We can. That is my goal on this day of love: to nudge everyone I care about a teeny bit closer to the love over their troubled water. For some, the nudge could lead a little closer toward self acceptance. For others, the sky is the limit. The point is today is a day for the weary who are feeling small, like those in Simon and Garfunkel‘s classic song. “When tears are in your eyes, I will dry them all,” the duo sings.

Like them, please know “I’m on your side when times get rough and friends can’t be found…like a bridge over troubled water I will lay me down.”


Love is Your Life to Live February 13, 2013

Most people know chocolate can kill dogs. Consequently I avoid the stuff like the plague. But that doesn’t mean I need to stay away from the adorable phrases on the aluminum foil packaging. My mom indulged in a chocolate tonight with packaging that read “Be your own valentine.”

This got me to pondering words like courage. Strength. Life.

Great thinkers throughout history have linked big ticket words like this to what is arguably one of the most fundamental words in the English language: love. There is great debate about whether this elementary English word should be classified in dictionaries as a noun, verb or adjective. Consider your source people. In the world of Wiley, love is most definitely a verb.

Like true and authentic joy, love is your life to live. But there is this thing about love that I could never quite put my paw on…and I know it is my own fault. Every day I make the conscious decision to see the best in people and things. And every day I overlook the best in myself.

“Being deeply loved by someone gives you strength,” said ancient Chinese philosopher Lao Tzu, “while loving someone deeply gives you courage.”

It is not easy for most people to love their authentic selves deeply. It means accepting the unacceptable, letting go of grudges, and giving your soul a bear hug. It takes courage. It is something I should do, but don’t.

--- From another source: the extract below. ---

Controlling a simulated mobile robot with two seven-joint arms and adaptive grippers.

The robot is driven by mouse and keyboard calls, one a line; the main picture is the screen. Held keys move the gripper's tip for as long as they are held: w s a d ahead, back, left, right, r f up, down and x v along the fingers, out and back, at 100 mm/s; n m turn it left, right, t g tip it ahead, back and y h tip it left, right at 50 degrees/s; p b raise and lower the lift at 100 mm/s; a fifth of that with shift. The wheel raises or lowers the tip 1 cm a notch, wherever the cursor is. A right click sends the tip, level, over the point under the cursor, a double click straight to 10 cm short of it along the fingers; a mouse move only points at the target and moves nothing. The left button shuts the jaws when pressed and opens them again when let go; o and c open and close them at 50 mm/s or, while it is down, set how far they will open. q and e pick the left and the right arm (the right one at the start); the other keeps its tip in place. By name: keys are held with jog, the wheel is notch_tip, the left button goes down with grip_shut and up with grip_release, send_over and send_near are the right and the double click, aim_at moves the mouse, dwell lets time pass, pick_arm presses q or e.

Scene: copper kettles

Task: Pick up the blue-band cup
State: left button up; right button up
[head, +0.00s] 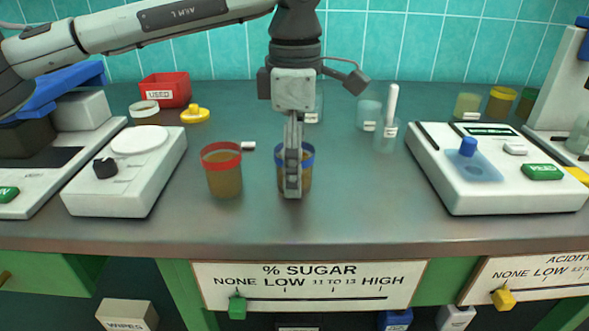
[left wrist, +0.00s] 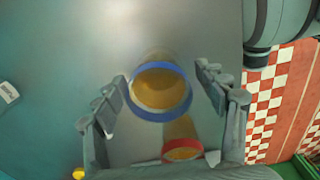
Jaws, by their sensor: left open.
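The blue-band cup (head: 308,172) stands upright on the grey counter, filled with amber liquid and partly hidden behind my left gripper (head: 293,190) in the head view. In the left wrist view the cup's blue rim (left wrist: 160,92) lies between the two spread fingers of my left gripper (left wrist: 163,86). The gripper is open, with a gap visible on each side of the cup. My right gripper is not in view.
A red-band cup (head: 224,172) with similar liquid stands just left. A white scale (head: 125,178) is further left, and a white device (head: 490,175) is at right. Clear beakers (head: 386,137), a red bin (head: 165,90) and a yellow piece (head: 195,114) stand behind. The front counter strip is clear.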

It is hard to love yourself when you get separated from your mom too young and no one will take you in. It is hard to love yourself when you sit at the shelter watching puppy after puppy get adopted while you pace hopelessly in your cage. It is hard to love yourself when you are returned to the shelter after being adopted by a family that didn’t have enough love to go around. I’ve always had an abundance of love to share with everyone but myself.

“Love yourself first and everything else falls into place,” actress Lucille Ball advised. “You really have to love yourself to get anything done in this world.” So today I plead with you to join me in my newfound quest to literally take the words of Gandhi to heart.

“Where there is love there is life,” he said. My life has not always been easy to love, but that will no longer keep me from living an authentic life of love. As my own valentine, its my life to live.